When I am asked to look at a player that I am not particularly knowledgeable on, the first thing I typically do is open up my WOWY pages for that player at stats.hockeyanalysis.com, especially the graphs that will quickly give me an indication of how the player performs relative to his team mates. I’ll maybe look at a multi-year WOWY first, and then look at several single-year WOWY’s to see if there are any trends I can spot. I’ll primarily look at GF% WOWY’s but will consider CF% WOWY’s to and maybe even GF20/GA20/CF20/CA20 WOWY’s. I look for trends over time, not how the player did during any particular year. This is because the percentages can matter a lot for some players and it is important to know what players can post good percentages consistently from year to year. I then may look at that players individual numbers such as GF/60, Pts/60, Assists/60 as well as IPP, IGP and IAP to determine how involved they were in the offense while they were on the ice (and I’ll do this looking at several seasons, and multiple seasons combined). Then I’ll take a look at his line mates, quality of competition, and usage (zone starts, PP/PK ice time, etc.). Only then will I start to feel comfortable drawing any kind of conclusions about the player.

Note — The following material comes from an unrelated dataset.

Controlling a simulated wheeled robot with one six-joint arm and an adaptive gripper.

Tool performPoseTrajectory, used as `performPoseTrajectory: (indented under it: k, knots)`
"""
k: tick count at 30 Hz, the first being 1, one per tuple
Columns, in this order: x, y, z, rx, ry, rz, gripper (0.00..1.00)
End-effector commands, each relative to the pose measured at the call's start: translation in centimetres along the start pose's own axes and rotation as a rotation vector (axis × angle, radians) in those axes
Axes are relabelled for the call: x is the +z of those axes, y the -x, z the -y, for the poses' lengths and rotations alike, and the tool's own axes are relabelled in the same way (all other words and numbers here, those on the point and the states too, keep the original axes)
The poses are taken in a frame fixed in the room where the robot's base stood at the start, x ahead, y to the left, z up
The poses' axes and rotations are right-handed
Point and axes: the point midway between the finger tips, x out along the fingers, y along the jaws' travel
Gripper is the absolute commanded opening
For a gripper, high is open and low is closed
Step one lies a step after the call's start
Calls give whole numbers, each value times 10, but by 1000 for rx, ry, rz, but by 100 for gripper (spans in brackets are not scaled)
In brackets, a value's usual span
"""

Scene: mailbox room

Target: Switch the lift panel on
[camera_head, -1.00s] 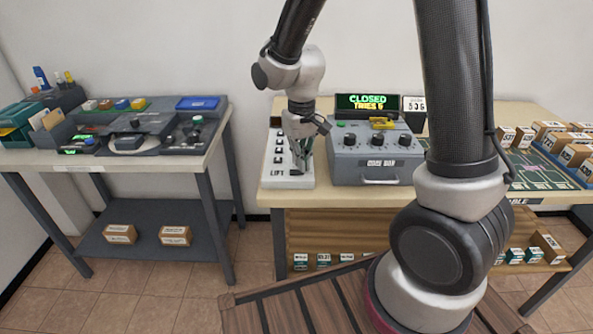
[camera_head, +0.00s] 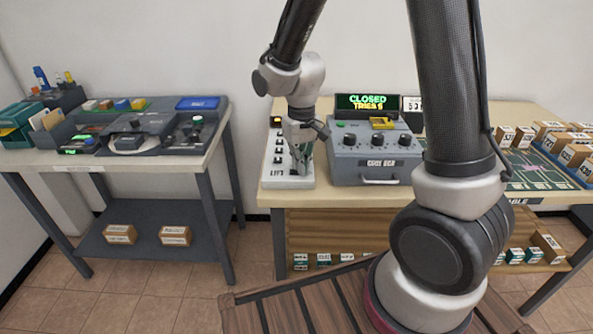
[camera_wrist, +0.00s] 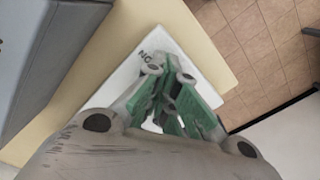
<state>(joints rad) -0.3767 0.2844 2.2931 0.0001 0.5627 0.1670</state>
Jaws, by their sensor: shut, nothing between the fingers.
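The lift panel (camera_head: 283,181) is a white box with a column of dark switches, marked "LIFT" at its front, on the wooden table left of the grey box. A small amber-lit display shows at its far end. My gripper (camera_head: 302,170) is shut and empty over the panel's right front part, and its fingers hide that part. In the wrist view the shut green-padded fingers (camera_wrist: 172,88) point at the white panel (camera_wrist: 125,62), where black letters are partly covered. I cannot tell whether the fingertips touch a switch.
A grey box (camera_head: 350,164) with knobs, a yellow piece and a "CLOSED TRIES 5" sign (camera_head: 367,102) stands close right of the panel. Small cartons (camera_head: 548,130) sit at the right. A second table (camera_head: 212,140) with equipment stands left, across a floor gap.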

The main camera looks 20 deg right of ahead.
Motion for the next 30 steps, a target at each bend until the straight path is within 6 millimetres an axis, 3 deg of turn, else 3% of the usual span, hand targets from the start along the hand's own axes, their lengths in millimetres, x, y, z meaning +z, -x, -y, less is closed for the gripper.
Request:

As I recently wrote and article suggesting hockey analytics is hard and the above explains why. There is no single stat we can look at to find an answer. A goal-based analysis has flaws. A corsi-based analysis has flaws. Looking at just a single season has flaws. Looking at multiple seasons has flaws. There are score effects and quality of teammates and quality of opponents and zone starts that we need to consider not to mention sample sizes. Coaching/style of play is another area where hockey analytics has barely touched and yet it probably has a significant impact on statistics and results (maybe especially significant on corsi statistics). Hockey Analytics is hard and corsi doesn’t have all the answers so it is important not to reduce hockey analytics to looking up some corsi stats and drawing conclusions. I fear that hockey analytics has over-hyped the importance of corsi at the expense of other important factors and that is unfortunate.